I arrive to a chaotic scene. Journalists run past with cameras mounted on their shoulders. Police officers scream at each other and the hordes of media to clear the area. People carry the injured towards private cars, which quickly speed away. Paramedics crouch above prostrate bodies lying in all directions around a damaged police van on the far side of Taksim Square. It’s like a scene from a movie.
Like most present, I have a hard time piecing together what had happened. I realize that some sort of bomb had detonated, as the remnants of storefront windows shattered by shockwaves crunch beneath my feet as I move along the sidewalks. But as I ask people around me to explain what is unfolding, most shrug. All are as confused as I.
In the square, journalists begin shoving each other and yelling in Turkish. I stand a safe distance away, behind police tape, looking for a Western journalist to help me make sense of the scene before me. As the pushing and shoving moves from the square into the street, and finally, over to my sidewalk, I find my guy.
He stands above the crowd, a tall, intrepid-looking man with a professional camera and a neatly trimmed beard. I first notice him as a police officer shoves him back while yelling, “my friend, he is dead.”
The shouting turns out to be an overstatement—17 police officers and 15 civilians were wounded by the attack, but only the attacker perished—but the journalist’s composed response to the police officer impresses me. And his American accent leads me to jump at the opportunity to ask about the scene.
“A little after 10:30am, a bomb went off here in the square,” he says in response to my request for clarification. “I live close by and heard the explosion and came running here.”
I ask him about the number of casualties. “I’ve seen at least 5 ambulances,” he responds. “I don’t know if they were wounded or dead, or who was carried away. There could well have been more than that. [The police] are there almost all of the time. So it was likely almost exclusively police.”

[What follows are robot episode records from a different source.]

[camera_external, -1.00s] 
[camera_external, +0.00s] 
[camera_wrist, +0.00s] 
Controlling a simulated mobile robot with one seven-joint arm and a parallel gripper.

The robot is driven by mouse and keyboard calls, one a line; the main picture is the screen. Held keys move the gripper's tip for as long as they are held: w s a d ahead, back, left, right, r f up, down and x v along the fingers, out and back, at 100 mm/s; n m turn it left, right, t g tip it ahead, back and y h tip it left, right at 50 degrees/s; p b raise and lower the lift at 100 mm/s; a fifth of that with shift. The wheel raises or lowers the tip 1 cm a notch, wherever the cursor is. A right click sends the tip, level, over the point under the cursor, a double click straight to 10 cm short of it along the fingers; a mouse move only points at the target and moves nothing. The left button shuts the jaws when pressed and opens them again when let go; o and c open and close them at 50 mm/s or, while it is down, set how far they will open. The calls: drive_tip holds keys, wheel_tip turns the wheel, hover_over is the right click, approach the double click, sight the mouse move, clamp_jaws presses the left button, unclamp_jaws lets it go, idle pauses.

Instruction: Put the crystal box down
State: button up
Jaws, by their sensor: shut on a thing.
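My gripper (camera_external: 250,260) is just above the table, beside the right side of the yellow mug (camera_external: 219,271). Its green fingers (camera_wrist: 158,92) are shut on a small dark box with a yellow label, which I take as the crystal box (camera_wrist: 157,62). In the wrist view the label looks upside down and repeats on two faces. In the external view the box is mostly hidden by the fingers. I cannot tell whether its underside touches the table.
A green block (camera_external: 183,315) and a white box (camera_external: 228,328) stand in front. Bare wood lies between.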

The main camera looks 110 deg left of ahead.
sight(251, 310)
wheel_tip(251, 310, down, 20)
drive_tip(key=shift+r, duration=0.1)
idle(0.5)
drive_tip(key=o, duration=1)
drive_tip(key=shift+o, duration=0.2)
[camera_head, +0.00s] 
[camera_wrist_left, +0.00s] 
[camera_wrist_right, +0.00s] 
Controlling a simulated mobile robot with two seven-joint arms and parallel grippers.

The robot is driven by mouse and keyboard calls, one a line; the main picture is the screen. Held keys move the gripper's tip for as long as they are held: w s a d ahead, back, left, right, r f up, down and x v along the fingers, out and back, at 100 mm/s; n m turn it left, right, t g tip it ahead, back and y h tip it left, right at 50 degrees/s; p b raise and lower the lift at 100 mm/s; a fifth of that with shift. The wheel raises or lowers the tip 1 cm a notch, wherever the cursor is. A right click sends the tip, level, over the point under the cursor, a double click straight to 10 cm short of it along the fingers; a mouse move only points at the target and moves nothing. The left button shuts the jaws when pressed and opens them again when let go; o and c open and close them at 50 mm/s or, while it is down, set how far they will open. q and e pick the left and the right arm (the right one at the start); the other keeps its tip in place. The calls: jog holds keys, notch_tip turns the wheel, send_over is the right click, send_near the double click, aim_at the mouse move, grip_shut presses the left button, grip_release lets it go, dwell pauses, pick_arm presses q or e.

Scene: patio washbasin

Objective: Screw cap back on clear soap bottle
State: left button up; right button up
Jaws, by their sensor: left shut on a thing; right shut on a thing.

While I do not get this journalist’s name, his insights prove uncannily accurate. I can tell that he has been in this type of situation before, given his coolness and attention to detail in the midst of so much chaos.
You might imagine my surprise when, a few days later, this same guy comes striding up to a coffee shop a few blocks away to meet me for an interview. A friend had introduced me to Scott Peterson, the Istanbul Bureau Chief for the Christian Science Monitor, over email. But in our email exchanges, I had not realized that he was the same journalist I had turned to for help on this tumultuous morning.
Mr. Peterson offers a number of insights with me during our hour together, which takes place at a coffee shop just blocks away from the scene of the attack. As a career journalist and war correspondent in Somalia, Rwanda, Iraq, and Iran, among other hot spots, Peterson has no shortage of anecdotes to share. He is a joy to meet (Peterson’s account of the Oct. 31 attacks can be found here).
But none of his perspective can shake the uneasiness I feel in the aftermath of the Taksim bombing. Authorities claim that the man responsible, a 24 year-old named Vedat Acar, acted as a member of the Kurdistan Freedom Falcons, an offshoot rebel group that trains dissidents northern Iraq.
Less than a week earlier, I had been wrapping my time in Iraqi-Kurdistan, where I developed deep and abiding friendships with a number of Kurds and learned much about injustices they accuse the ruling Turkish, Syrian, Iranian, and Iraqi governments of enacting against them. I had developed a view of the Kurds as a vulnerable minority group. And I scoffed at the paranoia of Turkish military officers who shouted me down for saying the word “Kurdistan”.
But then there I found myself, four blocks away from the scene of a terror attack, carried out by a Kurdish rebel against civilians and police officers in Turkey’s largest city. Although the vast majority of Kurds condemned the violence—even the outlawed Kurdistan Worker’s Party (PKK), a rebel group hardly known for its pacifist stances, immediately denied involvement and reiterated its commitment to a ceasefire with Turkey—a member of the ethnic group deliberately carried out this bloody attack. And it wasn’t somewhere removed; the blast was close enough for me to hear!
This will be one of the final posts I write on the “Middle East” leg of my traveling fellowship experience. In some ways, it’s positive to close on this topic, as it allows for me to come full circle on describing my experiences with the difficult realities that persist here.
In Egypt, I witnessed Mubarak’s government restricting liberty and human rights through authoritarian policies aimed at stifling true debate. From there, I wrote about the gripping complexities in Israel and the West Bank, where each side defines reality in starkly different terms. In Iraq, I developed relationships with the Kurds and grew sympathetic to their tragic story. But then in Turkey—in arguably the most Westernized Muslim majority city in the world—the threat of violence that looms over the region every day became more real to me than I had ever anticipated…and at the hands of a Kurd.
The restrictive policies I had analyzed critically only weeks earlier appeared in a new light. Even though no one close to me was physically hurt, I felt shaken by my proximity to the bombing. Had I been affected by the tragedy more directly—like many young people in Sderot, Ramallah, or Baghdad—then perhaps I would view all these policies with even more nuance. Perhaps I would even be making the case for them.
Thankfully, no one apart from the suicide bomber himself perished on this Halloween morning in Istanbul. But I will not soon forget the sight of bodies sprawled on the ground or people running with fear in their eyes in the aftermath of a terror attack. This was an experience that will last me far beyond this fellowship.